W razie przekazania sądowi sprawy o rozgraniczenie nieruchomości wszczętej na wniosek (art. 33 ust. 3 ustawy z dnia 17 maja 1989 r. - Prawo geodezyjne i kartograficzne, jedn. tekst:

Dz.U. z 2010 r. Nr 193, poz. 1287 ze zm.) wnioskodawcą w postępowaniu sądowym pozostaje osoba, która złożyła wniosek o przeprowadzenie rozgraniczenia.

UZASADNIENIE

Rzecznik Praw Obywatelskich - na podstawie art. 60 § 2 ustawy z dnia 23 listopada 2002 r. o Sądzie Najwyższym (t.j. Dz.U. z 2013 r., poz. 499 ze zm.) -złożył wniosek o podjęcie uchwały dotyczącej wykładni art. 33 ust 3 ustawy z dnia 17 maja 1989 r. - Prawo geodezyjne i kartograficzne (Dz.U. Nr 193, poz. 1287 ze zm. - dalej: p.g.k.).
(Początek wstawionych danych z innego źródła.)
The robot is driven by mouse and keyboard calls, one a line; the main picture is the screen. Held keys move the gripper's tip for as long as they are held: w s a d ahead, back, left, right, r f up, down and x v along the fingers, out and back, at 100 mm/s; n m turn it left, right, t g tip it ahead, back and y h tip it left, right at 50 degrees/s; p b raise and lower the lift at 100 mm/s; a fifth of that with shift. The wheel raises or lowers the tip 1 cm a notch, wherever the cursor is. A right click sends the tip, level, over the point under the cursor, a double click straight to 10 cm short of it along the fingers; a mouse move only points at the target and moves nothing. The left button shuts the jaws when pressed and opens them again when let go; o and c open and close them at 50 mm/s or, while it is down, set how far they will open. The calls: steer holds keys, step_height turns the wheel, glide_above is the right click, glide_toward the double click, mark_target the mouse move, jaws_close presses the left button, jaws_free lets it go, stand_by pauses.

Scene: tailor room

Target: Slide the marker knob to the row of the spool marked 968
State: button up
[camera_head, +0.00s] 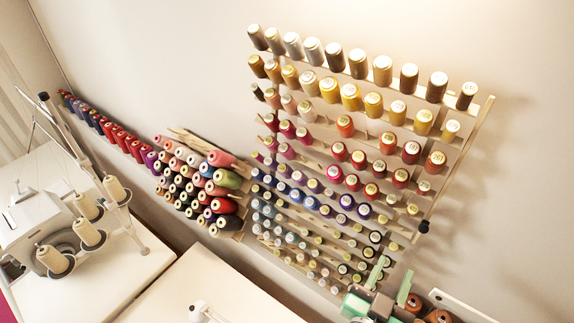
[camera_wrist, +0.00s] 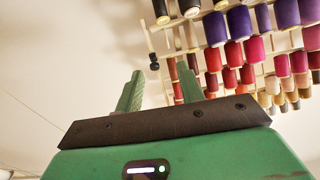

Wskazał, że wymaga rozstrzygnięcia, kto jest wnioskodawcą w postępowaniu sądowym w sprawach o rozgraniczenie, gdy sprawa jest przekazywana do sądu na żądanie strony postępowania administracyjnego niezadowolonej z przebiegu granicy ustalonej w decyzji administracyjnej. Uzasadniając wniosek, powołał się na rozbieżność występującą w orzecznictwie sądów powszechnych w zakresie dotyczącym rozumienia pojęcia wnioskodawcy na gruncie art. 33 ust. 3 p.g.k. Podniósł, że w postępowaniach sądowych toczących się na żądanie strony postępowania administracyjnego, kwestionującej decyzję administracyjną o rozgraniczeniu, sądy w części spraw uznają za wnioskodawcę osobę, która złożyła wniosek inicjujący postępowanie o rozgraniczenie nieruchomości, niezależnie od tego czy, żądała przekazania sprawy sądowi, w części zaś uznają za wnioskodawcę osobę żądającą przekazania sprawy sądowi, bez względu na jej wcześniejszy status w postępowaniu administracyjnym.
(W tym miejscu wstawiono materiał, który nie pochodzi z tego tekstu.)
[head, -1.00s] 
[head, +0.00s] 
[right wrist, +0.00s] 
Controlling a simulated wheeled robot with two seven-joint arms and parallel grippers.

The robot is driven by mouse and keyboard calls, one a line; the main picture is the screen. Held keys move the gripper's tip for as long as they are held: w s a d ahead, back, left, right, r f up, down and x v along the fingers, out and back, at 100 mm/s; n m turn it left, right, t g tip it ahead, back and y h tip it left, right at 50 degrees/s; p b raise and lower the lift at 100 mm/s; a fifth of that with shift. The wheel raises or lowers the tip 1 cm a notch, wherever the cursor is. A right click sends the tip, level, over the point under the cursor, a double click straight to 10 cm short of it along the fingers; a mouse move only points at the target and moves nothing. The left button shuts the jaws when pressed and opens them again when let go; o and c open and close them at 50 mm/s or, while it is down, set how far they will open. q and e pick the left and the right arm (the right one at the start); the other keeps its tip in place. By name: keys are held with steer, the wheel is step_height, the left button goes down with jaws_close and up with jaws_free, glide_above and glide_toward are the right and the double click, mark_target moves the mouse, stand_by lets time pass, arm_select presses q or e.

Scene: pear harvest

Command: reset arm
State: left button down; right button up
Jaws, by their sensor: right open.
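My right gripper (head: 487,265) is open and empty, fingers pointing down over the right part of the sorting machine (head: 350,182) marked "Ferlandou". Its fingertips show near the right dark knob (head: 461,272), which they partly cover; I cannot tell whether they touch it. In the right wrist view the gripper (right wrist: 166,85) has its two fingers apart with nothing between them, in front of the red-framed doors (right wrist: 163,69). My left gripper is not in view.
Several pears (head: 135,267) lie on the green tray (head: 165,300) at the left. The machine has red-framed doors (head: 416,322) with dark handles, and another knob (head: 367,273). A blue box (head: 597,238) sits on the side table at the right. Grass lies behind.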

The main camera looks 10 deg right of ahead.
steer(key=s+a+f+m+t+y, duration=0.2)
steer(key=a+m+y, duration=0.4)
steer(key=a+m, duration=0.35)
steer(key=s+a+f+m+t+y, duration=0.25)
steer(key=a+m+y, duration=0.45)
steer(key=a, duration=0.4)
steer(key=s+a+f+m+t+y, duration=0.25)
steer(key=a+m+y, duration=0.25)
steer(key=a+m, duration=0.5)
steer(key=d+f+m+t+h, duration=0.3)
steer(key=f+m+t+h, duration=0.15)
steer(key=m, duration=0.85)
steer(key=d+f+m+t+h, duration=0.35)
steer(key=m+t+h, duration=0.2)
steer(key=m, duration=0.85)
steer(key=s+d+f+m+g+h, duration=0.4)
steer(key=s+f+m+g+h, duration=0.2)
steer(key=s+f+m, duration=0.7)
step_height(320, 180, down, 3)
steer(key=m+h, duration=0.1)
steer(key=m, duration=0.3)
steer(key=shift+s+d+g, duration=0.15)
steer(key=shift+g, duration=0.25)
Rzecznik Praw Obywatelskich podkreślił, że właściwe określenie osoby będącej wnioskodawcą w postępowaniu o rozgraniczenie prowadzonym przez sąd jest istotne, gdyż ta osoba jest wzywana do uiszczenia opłaty od wniosku w postępowaniu sądowym, co może mieć znaczenie dla możliwości jego skutecznego rozpoznania, praktyka bowiem sądów wskazuje, że w części spraw wnioski są zwracane w razie ich nieopłacenia w terminie. W ocenie Rzecznika Praw Obywatelskich może to prowadzić do pozbawienia osoby niezadowolonej z decyzji o rozgraniczeniu wydanej w postępowaniu administracyjnym prawa do sądu, przysługującego na podstawie art. 45 ust. 1 Konstytucji RP, skoro kontrola instancyjna decyzji administracyjnej jest niemożliwa, a sądy i organy administracyjne uznają, że w przypadku zwrotu wniosku przez sąd wydana w sprawie decyzja administracyjna o rozgraniczeniu staje się ostateczna.
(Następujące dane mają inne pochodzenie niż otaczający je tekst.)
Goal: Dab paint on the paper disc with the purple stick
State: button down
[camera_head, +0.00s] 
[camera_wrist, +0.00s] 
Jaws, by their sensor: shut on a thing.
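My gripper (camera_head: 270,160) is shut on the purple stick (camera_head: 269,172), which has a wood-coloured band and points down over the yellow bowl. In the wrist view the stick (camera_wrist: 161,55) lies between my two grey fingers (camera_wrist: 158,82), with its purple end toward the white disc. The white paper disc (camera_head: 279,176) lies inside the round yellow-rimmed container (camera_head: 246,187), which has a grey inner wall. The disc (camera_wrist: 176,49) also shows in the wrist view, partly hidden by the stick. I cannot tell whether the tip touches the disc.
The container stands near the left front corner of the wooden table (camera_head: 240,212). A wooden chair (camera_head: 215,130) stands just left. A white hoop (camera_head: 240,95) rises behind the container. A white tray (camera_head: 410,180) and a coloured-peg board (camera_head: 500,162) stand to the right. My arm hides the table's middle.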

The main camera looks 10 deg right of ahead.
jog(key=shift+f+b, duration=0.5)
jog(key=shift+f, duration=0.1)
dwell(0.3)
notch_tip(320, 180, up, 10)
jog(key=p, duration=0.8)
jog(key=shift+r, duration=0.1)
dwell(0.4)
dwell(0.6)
Rzecznik Praw Obywatelskich uznał za uzasadnione stanowisko, że wnioskodawcą jest osoba, która żąda przekazania sprawy sądowi. Wskazał, że zaakceptowanie stanowiska przeciwnego wymagałoby uznania za aktualny poglądu Sądu Najwyższego wyrażonego w uchwale z dnia 18 lutego 1983 r., III CZP 2/83 (OSNC 1983, nr 10, poz. 152), że osoba, która złożyła wniosek o rozgraniczenie nieruchomości w trybie administracyjnym pozostaje wnioskodawcą w postępowaniu rozgraniczeniowym toczącym się przed sądem. Według Rzecznika Praw Obywatelskich, uchwała ta nie może być miarodajna w sytuacji, o której mowa w art. 33 ust. 3 p.g.k., zapadła bowiem pod rządem dekretu z dnia 13 września 1946 r. o rozgraniczeniu nieruchomości (Dz.U. Nr 53, poz. 298 ze zm.). Z późniejszego orzecznictwa Sądu Najwyższego wynika, że pogląd ten zachował aktualność jedynie wtedy, gdy do przekazania sprawy sądowi dochodzi w wyniku umorzenia postępowania administracyjnego (art. 34 p.g.k.), a nie w sytuacji, w której spór dotyczący przebiegu granicy nie jest przedmiotem rozstrzygnięcia w decyzji administracyjnej.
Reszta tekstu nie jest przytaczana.